Question

An object 5cm tall was placed in front of a spherical mirror at 20 cm distance from the mirror. If virtual image of 10cm tall was formed behind the mirror, find the focal length of mirror and position of the image.

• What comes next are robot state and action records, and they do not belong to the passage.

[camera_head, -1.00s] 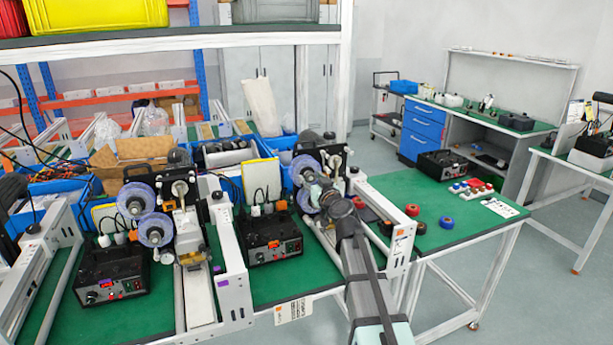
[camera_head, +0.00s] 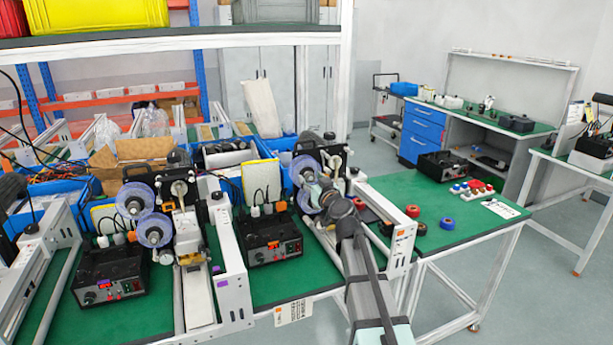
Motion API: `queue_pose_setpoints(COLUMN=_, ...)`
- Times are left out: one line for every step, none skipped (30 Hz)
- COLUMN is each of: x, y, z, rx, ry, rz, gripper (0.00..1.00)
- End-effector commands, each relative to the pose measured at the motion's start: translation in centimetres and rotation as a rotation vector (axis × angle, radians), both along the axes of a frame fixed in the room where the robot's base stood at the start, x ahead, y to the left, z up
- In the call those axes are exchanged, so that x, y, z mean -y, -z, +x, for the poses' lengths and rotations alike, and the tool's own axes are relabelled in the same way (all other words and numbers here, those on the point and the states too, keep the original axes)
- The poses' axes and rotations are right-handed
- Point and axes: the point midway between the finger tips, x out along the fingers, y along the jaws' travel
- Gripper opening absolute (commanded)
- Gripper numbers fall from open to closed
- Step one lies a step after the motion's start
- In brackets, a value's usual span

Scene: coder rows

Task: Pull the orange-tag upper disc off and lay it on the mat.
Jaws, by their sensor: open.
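The right-hand coder carries an orange tag (camera_head: 400,233) on its white side rail. Its clear upper disc (camera_head: 301,168) is mounted on the black back plate, with a lower disc (camera_head: 307,200) below it. My arm reaches in from the lower right, and my gripper (camera_head: 318,190) is at the front of these discs, open. It covers part of both discs; whether a finger touches a disc cannot be told. The green mat surface (camera_head: 470,235) on the right table has bare room at its front.
A purple-tagged coder (camera_head: 223,283) with two clear discs (camera_head: 154,230) stands on the left. Red (camera_head: 412,210) and blue (camera_head: 447,223) rolls and small red and white parts (camera_head: 474,187) lie on the right table. A black control box (camera_head: 270,238) sits between the coders.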

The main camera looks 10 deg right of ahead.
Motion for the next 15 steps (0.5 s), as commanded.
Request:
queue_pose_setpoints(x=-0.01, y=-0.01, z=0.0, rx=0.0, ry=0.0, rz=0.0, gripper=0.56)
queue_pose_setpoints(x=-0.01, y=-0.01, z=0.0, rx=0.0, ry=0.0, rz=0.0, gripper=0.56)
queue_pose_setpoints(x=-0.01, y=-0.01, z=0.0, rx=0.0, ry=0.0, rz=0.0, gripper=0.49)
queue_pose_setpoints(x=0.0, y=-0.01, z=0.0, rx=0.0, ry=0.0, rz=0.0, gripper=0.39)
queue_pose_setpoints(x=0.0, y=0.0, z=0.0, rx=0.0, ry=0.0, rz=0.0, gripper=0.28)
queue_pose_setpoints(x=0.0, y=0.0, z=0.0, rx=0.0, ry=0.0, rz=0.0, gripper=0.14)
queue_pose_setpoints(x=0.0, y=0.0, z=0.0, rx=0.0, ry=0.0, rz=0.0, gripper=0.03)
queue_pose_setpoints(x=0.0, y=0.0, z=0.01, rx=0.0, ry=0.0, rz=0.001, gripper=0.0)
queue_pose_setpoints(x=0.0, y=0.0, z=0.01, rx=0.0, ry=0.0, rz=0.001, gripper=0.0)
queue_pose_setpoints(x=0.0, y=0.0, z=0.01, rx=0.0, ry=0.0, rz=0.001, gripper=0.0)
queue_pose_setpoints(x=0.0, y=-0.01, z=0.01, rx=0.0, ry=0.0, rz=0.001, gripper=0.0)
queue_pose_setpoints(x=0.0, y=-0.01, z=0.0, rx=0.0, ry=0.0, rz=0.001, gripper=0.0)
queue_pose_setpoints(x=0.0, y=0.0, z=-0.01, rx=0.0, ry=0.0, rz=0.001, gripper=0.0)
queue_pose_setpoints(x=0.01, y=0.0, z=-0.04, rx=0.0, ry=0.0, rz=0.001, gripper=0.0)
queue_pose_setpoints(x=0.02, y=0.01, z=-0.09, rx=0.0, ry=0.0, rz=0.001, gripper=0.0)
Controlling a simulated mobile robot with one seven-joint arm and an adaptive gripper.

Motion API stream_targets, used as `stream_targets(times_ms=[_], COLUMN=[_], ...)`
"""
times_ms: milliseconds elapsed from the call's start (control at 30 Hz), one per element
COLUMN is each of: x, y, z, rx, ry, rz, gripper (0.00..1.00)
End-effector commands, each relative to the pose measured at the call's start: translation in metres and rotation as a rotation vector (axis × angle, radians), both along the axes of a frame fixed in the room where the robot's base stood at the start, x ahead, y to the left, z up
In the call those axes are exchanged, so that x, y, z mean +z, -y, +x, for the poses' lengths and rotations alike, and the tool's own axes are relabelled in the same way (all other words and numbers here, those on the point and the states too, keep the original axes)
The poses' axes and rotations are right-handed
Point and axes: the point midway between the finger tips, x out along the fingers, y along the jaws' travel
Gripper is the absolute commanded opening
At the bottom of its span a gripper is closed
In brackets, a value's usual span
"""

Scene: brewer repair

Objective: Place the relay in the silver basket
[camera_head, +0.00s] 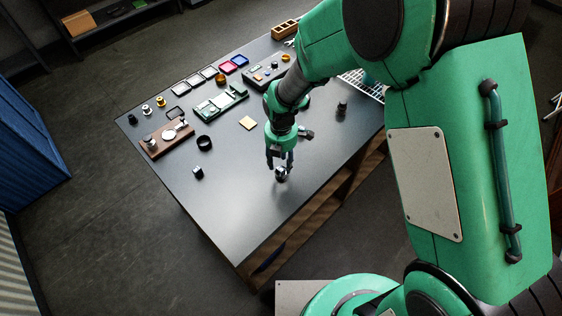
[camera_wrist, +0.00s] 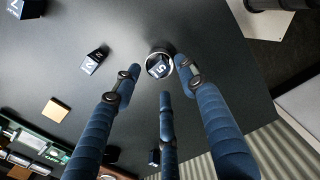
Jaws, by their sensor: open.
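A small dark cube with white marking, which looks like the relay (camera_wrist: 157,68), shows in the wrist view inside the rim of a round silver cup, which looks like the silver basket (camera_wrist: 150,54). I cannot tell how deep the cube sits. In the head view the silver basket (camera_head: 280,174) stands on the table right below my gripper (camera_head: 279,162), and the cube is hard to make out. In the wrist view my gripper (camera_wrist: 158,76) has its three blue fingers spread apart around the near side of the basket, with nothing clasped between them.
Other dark blocks stand at the left (camera_head: 198,172) and back right (camera_head: 342,106) of the table (camera_head: 235,215). A yellow pad (camera_head: 248,123), a black ring (camera_head: 204,142), a green board (camera_head: 220,101) and a wooden stand (camera_head: 165,140) lie farther back. The front of the table is clear.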

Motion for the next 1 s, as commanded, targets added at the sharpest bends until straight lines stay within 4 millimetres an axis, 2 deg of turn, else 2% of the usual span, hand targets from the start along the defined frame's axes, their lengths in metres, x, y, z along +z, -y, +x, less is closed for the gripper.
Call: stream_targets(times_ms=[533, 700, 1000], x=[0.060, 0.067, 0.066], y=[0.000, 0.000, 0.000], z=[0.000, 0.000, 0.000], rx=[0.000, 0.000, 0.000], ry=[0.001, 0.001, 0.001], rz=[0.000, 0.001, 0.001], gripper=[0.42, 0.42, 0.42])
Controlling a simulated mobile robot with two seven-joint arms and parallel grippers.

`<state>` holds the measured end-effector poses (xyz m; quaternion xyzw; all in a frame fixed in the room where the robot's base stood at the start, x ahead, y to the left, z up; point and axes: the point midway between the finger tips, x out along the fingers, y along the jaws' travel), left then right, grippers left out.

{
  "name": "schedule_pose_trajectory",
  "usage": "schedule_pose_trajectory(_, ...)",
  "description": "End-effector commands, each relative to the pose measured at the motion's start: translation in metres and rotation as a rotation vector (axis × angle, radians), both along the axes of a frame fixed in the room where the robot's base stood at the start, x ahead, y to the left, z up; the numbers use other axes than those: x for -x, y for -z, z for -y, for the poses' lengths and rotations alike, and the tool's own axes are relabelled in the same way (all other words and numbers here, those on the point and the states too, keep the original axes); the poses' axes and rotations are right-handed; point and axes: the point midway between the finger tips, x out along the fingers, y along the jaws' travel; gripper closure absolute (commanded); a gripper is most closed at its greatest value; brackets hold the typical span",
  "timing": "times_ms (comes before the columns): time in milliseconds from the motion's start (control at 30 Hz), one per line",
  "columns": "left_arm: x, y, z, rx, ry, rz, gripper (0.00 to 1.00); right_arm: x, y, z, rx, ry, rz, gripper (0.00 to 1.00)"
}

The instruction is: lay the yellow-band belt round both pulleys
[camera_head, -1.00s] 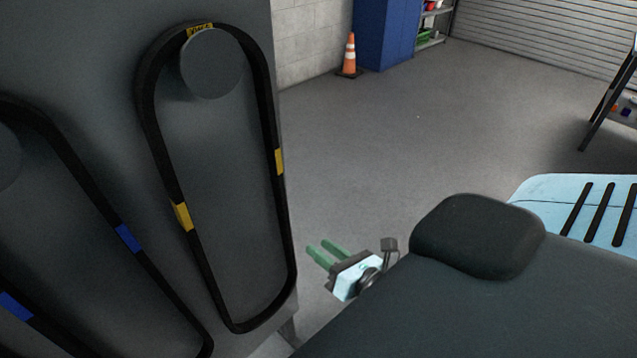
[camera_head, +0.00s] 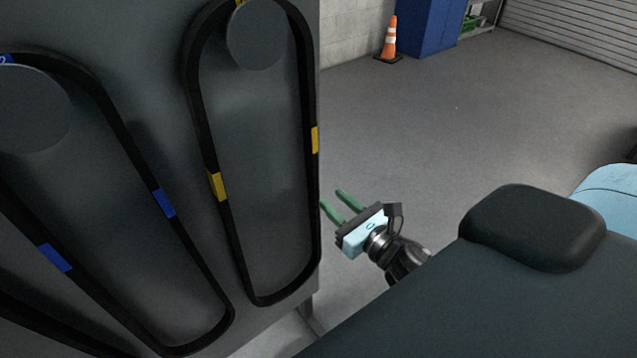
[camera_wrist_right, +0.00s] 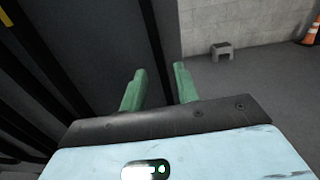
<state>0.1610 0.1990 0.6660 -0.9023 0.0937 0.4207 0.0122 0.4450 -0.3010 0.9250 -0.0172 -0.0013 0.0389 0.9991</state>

Name the type of mirror used .​

Answer 1

Answer:

focal lenght=-4cm

Explanation:

Answer 2

Answer :

The focal length of the mirror is -40cm

The position of image is 40cm distance behind the mirror

The type of the mirror is Concave

Given :

• An object of 5cm tall was placed in front of a spherical mirror at distance 20cm from the mirror
• It forms a virtual image which is 10cm tall behind the mirror

To Find :

• The focal length of the mirror
• The position of the image
• Type of mirror

Formulae to be used :

Mirror formula

$\sf \star \: \: \dfrac{1}{v}+\dfrac{1}{u} =\dfrac{1}{f}$

Formula for magnification of mirror

$\sf \star \: \: m = \dfrac{h_{2}}{h_{1}}= -\dfrac{v}{u}=\dfrac{f}{f-u} =\dfrac{f-v}{f}$

Solution :

Given ,

h₁ = 5cm

h₂ = 10cm

u = -20cm

Applying the formula of magnification

$\sf \implies m = \dfrac{h_{2}}{h_{1}} = \dfrac{f}{f - u }\\\\ \sf \implies \dfrac{10}{5}=\dfrac{f}{f-(-20)} \\\\ \sf \implies 2 = \dfrac{f}{f+20} \\\\ \sf \implies 2f + 40 = f \\\\ \sf \implies 2f - f = -40 \\\\ \sf \implies f = -40cm$

Therefore , the focal length of the mirror is -40cm , the negative sign indicates the type of mirror is concave .(since concave mirror's focus is in front of it )

Now by mirror formula

$\sf \implies \dfrac{1}{v}+\dfrac{1}{-20}=\dfrac{1}{-40} \\\\ \sf \implies \dfrac{1}{v} = \dfrac{1}{20} -\dfrac{1}{40} \\\\ \sf \implies \dfrac{1}{v} = \dfrac{1}{40} \\\\ \sf \implies v = 40cm$

Thus the image is formed 40cm behind the mirror.